_ENTRIES SHOWN_.
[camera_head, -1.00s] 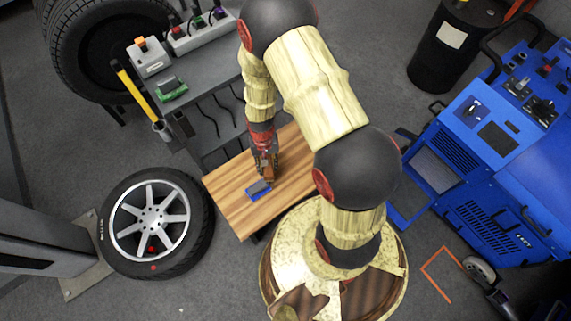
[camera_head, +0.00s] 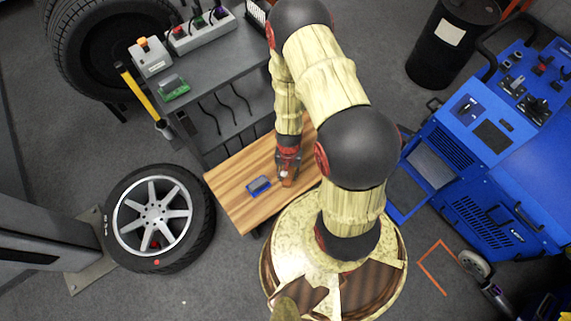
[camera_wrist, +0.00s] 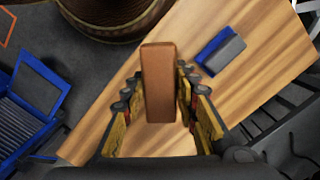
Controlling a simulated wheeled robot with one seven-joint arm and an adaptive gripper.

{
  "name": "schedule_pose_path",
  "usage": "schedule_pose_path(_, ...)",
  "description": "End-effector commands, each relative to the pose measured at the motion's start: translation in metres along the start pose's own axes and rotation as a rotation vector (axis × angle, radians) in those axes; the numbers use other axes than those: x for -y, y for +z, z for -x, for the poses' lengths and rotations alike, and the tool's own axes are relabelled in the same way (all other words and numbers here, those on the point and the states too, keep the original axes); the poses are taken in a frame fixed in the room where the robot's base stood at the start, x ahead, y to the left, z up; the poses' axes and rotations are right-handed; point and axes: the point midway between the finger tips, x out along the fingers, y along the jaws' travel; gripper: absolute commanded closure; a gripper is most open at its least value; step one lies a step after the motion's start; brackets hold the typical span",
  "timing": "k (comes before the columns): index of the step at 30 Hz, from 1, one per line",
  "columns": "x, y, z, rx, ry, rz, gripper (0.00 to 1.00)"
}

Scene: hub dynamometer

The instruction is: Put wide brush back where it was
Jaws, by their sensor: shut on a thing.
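My gripper (camera_head: 287,170) is low over the right part of the wooden tabletop (camera_head: 232,198). In the wrist view my gripper (camera_wrist: 165,105) is shut on a plain brown block-shaped thing (camera_wrist: 158,80), which I take to be the wide brush. It points lengthwise out between the fingers, and no bristles show. In the head view only a small brown end of it (camera_head: 288,182) shows below the fingers. I cannot tell whether it touches the wood.
A blue and grey block (camera_head: 258,186) lies on the tabletop, left of my gripper; it also shows in the wrist view (camera_wrist: 220,52). A grey bench (camera_head: 205,85) with a power strip (camera_head: 200,33) stands behind. The tabletop's left part is clear.

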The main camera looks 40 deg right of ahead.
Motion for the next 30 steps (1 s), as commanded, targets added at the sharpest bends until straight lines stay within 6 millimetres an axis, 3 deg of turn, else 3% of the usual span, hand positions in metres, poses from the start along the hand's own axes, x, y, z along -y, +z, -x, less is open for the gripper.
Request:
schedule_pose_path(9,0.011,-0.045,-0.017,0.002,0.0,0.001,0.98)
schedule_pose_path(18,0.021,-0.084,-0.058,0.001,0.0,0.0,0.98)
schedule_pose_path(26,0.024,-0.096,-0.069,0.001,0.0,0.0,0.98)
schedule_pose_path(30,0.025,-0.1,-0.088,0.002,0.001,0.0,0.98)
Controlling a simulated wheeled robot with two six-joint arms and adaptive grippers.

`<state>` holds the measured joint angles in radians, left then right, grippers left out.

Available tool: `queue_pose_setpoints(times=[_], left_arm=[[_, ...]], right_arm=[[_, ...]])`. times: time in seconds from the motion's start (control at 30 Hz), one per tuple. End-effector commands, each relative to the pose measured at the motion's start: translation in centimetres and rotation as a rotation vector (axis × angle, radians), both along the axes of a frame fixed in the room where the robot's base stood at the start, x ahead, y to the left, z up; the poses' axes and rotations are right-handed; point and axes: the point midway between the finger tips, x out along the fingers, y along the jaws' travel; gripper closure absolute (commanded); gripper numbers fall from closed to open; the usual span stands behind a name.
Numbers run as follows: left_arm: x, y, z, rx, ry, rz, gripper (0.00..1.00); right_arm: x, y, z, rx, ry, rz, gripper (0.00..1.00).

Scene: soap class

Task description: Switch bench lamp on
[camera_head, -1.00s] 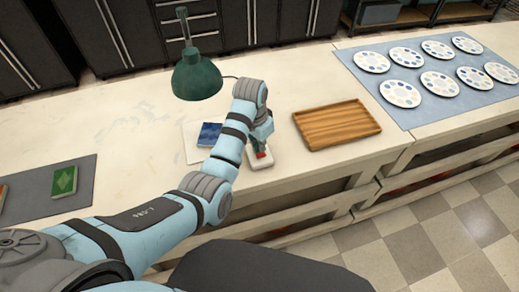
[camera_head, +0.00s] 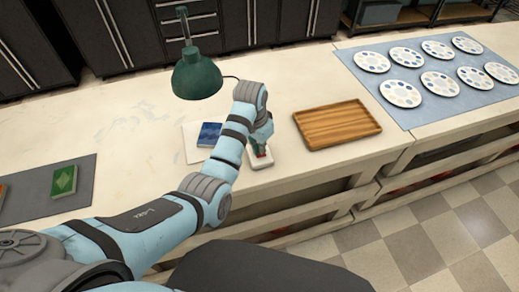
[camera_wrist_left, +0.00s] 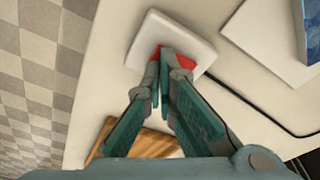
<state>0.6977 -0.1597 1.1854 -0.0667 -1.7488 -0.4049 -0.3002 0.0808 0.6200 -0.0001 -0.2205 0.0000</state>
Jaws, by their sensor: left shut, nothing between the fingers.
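The green bench lamp (camera_head: 196,75) stands at the back of the bench with its shade facing down; no glow shows under it. A white switch box (camera_head: 258,160) with a red rocker (camera_head: 261,150) sits near the bench's front edge. In the left wrist view the white box (camera_wrist_left: 195,35) lies beyond my fingers, and the red rocker (camera_wrist_left: 183,60) shows on both sides of the fingertips. My left gripper (camera_wrist_left: 165,60) is shut and empty, its tips over the rocker; I cannot tell whether they press it. My right gripper is not in view.
A wooden tray (camera_head: 337,125) lies just right of the switch box. A blue booklet (camera_head: 208,134) on white paper (camera_head: 192,150) lies left of my wrist. A dark cord (camera_wrist_left: 262,112) runs from the box. A blue mat (camera_head: 425,112) holds several paint palettes.

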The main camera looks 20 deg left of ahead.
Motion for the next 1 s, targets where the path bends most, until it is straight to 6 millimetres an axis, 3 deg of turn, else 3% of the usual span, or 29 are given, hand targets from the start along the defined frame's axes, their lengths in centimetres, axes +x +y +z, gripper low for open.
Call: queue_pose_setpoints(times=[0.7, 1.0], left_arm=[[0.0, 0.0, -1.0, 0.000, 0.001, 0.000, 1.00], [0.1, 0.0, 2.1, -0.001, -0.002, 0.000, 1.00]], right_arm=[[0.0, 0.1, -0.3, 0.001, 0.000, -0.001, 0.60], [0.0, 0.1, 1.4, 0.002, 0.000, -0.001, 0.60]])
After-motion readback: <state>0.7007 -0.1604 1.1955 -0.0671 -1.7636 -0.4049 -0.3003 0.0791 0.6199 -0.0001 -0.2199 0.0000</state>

_PROBLEM STATEMENT_. Output the data exactly. Pictures don't belong in the result.

_REPLY TO THE EXERCISE_.
[camera_head, -1.00s] 
[camera_head, +0.00s] 
[camera_wrist, +0.00s] 
Controlling a simulated wheeled robot with one seven-joint arm and an adaptive gripper.

{
  "name": "schedule_pose_path",
  "usage": "schedule_pose_path(_, ...)",
  "description": "End-effector commands, each relative to the pose measured at the motion's start: translation in metres along the start pose's own axes and rotation as a rotation vector (axis × angle, radians) in those axes; the numbers use other axes than those: x for -y, y for +z, z for -x, for the poses' lengths and rotations alike, and the tool's own axes are relabelled in the same way (all other words and numbers here, those on the point and the states too, keep the original axes); the poses are taken in a frame fixed in the room where the robot's base stood at the start, x ahead, y to the left, z up; the poses' axes and rotations are right-handed; point and axes: the point midway between the finger tips, x out along the fingers, y along the jaws' travel; gripper: absolute commanded closure; a gripper is most open at its least value; step one lies a step after the motion's start; brackets hold the typical span",
  "timing": "k (comes before the columns): index of the step at 30 Hz, from 1, one per line",
  "columns": "x, y, z, rx, ry, rz, gripper (0.00 to 1.00)"
}

Scene: hub dynamometer

The instruction is: Put wide brush back where it was
Jaws, by their sensor: shut on a thing.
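My gripper (camera_head: 287,170) is low over the right part of the wooden tabletop (camera_head: 232,198). In the wrist view my gripper (camera_wrist: 165,105) is shut on a plain brown block-shaped thing (camera_wrist: 158,80), which I take to be the wide brush. It points lengthwise out between the fingers, and no bristles show. In the head view only a small brown end of it (camera_head: 288,182) shows below the fingers. I cannot tell whether it touches the wood.
A blue and grey block (camera_head: 258,186) lies on the tabletop, left of my gripper; it also shows in the wrist view (camera_wrist: 220,52). A grey bench (camera_head: 205,85) with a power strip (camera_head: 200,33) stands behind. The tabletop's left part is clear.

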The main camera looks 40 deg right of ahead.
Motion for the next 30 steps (1 s), as commanded, targets added at the sharpest bends until straight lines stay within 6 millimetres an axis, 3 deg of turn, else 3% of the usual span, hand positions in metres, poses from the start along the hand's own axes, x, y, z along -y, +z, -x, less is open for the gripper.
Request:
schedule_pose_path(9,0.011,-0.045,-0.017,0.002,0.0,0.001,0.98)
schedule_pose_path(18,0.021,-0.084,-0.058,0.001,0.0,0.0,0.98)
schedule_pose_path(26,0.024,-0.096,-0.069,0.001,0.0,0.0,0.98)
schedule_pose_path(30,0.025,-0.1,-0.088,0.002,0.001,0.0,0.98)
Controlling a simulated wheeled robot with two six-joint arms and adaptive grippers.

`<state>` holds the measured joint angles in radians, left then right, grippers left out.

Available tool: `queue_pose_setpoints(times=[_], left_arm=[[_, ...]], right_arm=[[_, ...]])`. times: time in seconds from the motion's start (control at 30 Hz), one per tuple. End-effector commands, each relative to the pose measured at the motion's start: translation in centimetres and rotation as a rotation vector (axis × angle, radians), both along the axes of a frame fixed in the room where the robot's base stood at the start, x ahead, y to the left, z up; the poses' axes and rotations are right-handed; point and axes: the point midway between the finger tips, x out along the fingers, y along the jaws' travel; gripper closure absolute (commanded); gripper numbers fall from closed to open; the usual span stands behind a name.
Numbers run as follows: left_arm: x, y, z, rx, ry, rz, gripper (0.00..1.00); right_arm: x, y, z, rx, ry, rz, gripper (0.00..1.00).

Scene: soap class

Task description: Switch bench lamp on
[camera_head, -1.00s] 
[camera_head, +0.00s] 
[camera_wrist_left, +0.00s] 
<state>0.6977 -0.1597 1.1854 -0.0667 -1.7488 -0.4049 -0.3002 0.0808 0.6200 -0.0001 -0.2205 0.0000</state>
Jaws, by their sensor: left shut, nothing between the fingers.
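The green bench lamp (camera_head: 196,75) stands at the back of the bench with its shade facing down; no glow shows under it. A white switch box (camera_head: 258,160) with a red rocker (camera_head: 261,150) sits near the bench's front edge. In the left wrist view the white box (camera_wrist_left: 195,35) lies beyond my fingers, and the red rocker (camera_wrist_left: 183,60) shows on both sides of the fingertips. My left gripper (camera_wrist_left: 165,60) is shut and empty, its tips over the rocker; I cannot tell whether they press it. My right gripper is not in view.
A wooden tray (camera_head: 337,125) lies just right of the switch box. A blue booklet (camera_head: 208,134) on white paper (camera_head: 192,150) lies left of my wrist. A dark cord (camera_wrist_left: 262,112) runs from the box. A blue mat (camera_head: 425,112) holds several paint palettes.

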The main camera looks 20 deg left of ahead.
Motion for the next 1 s, targets where the path bends most, until it is straight to 6 millimetres an axis, 3 deg of turn, else 3% of the usual span, or 29 are given, hand targets from the start along the defined frame's axes, their lengths in centimetres, axes +x +y +z, gripper low for open.
Call: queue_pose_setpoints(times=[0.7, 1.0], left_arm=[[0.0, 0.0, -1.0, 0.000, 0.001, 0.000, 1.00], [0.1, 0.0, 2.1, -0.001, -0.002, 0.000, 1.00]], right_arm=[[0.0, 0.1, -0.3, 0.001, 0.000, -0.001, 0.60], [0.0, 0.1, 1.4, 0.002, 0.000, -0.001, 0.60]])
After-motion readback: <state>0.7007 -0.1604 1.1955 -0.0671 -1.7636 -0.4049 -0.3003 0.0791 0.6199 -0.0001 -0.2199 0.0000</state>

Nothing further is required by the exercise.